_REQUIREMENTS_
Write out the lines from the line containing "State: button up" through the final line of the listing below, exactly, omitting every other line.

-- START STORED DATA --

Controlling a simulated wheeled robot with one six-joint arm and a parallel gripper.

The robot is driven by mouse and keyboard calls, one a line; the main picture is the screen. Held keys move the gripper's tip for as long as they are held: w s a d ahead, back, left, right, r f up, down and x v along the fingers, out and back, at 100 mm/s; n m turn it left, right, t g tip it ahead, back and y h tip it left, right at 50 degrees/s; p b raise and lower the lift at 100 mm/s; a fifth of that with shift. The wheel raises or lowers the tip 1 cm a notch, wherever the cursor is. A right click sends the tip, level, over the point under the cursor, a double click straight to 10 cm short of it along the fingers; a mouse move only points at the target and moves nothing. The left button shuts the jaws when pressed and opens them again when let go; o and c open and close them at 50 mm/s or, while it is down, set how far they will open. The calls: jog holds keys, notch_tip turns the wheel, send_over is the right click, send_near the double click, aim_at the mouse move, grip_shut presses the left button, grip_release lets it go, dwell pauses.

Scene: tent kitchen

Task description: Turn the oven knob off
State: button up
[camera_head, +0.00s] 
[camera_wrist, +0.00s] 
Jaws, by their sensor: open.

-- END STORED DATA --

_COMPLETE ANSWER_
State: button up
[camera_head, +0.00s] 
[camera_wrist, +0.00s] 
Jaws, by their sensor: open.

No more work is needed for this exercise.